AL: Our eldest is a graphic designer - so using computers are key to her role. Our middle daughter is a social worker, but very involved in the church community in Essex where she lives with her husband. Our youngest is in Shanghai at the moment but very involved in Sunday School and choir in the church in the UK where she lives most of the time. All of them have done their degrees, in different things - Music, Languages and Childhood Studies. Notably none of them want to be teachers. Joanna and I have both been teachers and maybe that has put them off!
AC: What are your thoughts about the future of the expat community in southern Spain?
AL: Brexit is key to this. If, as the Prime Minister of the UK has suggested, there may be 'no deal', then the expat community will be in deep trouble. I hope there will be a deal which goes some way to giving the expat community, and those who would like to become part of the expat community, similar rights to those they have at the moment, then it guarantees a future. Reciprocal health rights are really important to most of us.
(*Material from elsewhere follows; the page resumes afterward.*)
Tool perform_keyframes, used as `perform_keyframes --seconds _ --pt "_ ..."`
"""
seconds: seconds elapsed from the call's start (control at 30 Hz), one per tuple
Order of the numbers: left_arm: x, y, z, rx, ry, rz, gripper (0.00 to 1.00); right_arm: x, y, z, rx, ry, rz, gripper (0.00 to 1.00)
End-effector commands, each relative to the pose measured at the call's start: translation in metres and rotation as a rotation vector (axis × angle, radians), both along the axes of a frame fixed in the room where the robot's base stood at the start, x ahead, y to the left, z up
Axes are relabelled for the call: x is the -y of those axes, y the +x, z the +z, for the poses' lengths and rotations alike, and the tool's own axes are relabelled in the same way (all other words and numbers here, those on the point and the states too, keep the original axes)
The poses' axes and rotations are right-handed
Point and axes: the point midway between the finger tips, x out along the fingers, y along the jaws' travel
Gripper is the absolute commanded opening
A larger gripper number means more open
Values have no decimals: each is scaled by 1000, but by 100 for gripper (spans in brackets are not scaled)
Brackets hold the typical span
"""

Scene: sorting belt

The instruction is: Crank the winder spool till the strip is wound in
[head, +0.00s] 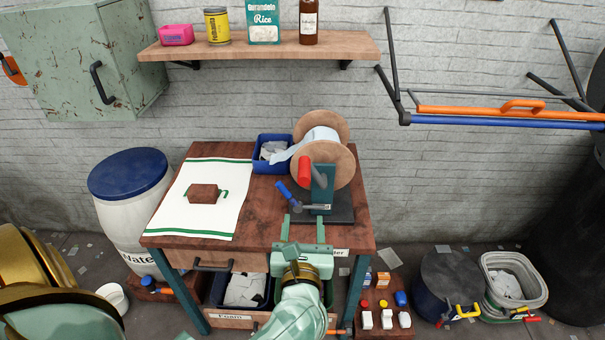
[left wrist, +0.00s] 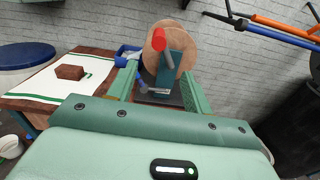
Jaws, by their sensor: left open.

The right to own land, to reside here, to drive, to employ and be employed, to bring currency into the country, to be educated, to travel without having to seek visas every time and to pay taxes in only one country - these are all important. UK plc has a lot to do in the next few months.
I have written in the press that I sincerely wish Brexit was not happening, and I am not convinced that the majority of the UK want or wanted it to happen anyway - despite the referendum vote. If something stops it I will be the first to cheer from the point of view of many of the elderly expats on the Costa. And not just them. Some of our younger congregation live and work across the border in Gibraltar, it will be a disaster for them if that border closes.
I am aware that fewer UK citizens are coming to Spain - because they don't know the deal. I am also aware of the increase in number of expats going back to the UK. It is a difficult time. Whatever the future, though, I know there are people who have energy and love, here, who want to serve and love their neighbours and their Lord. That will continue - whatever the politicians have in store for us all!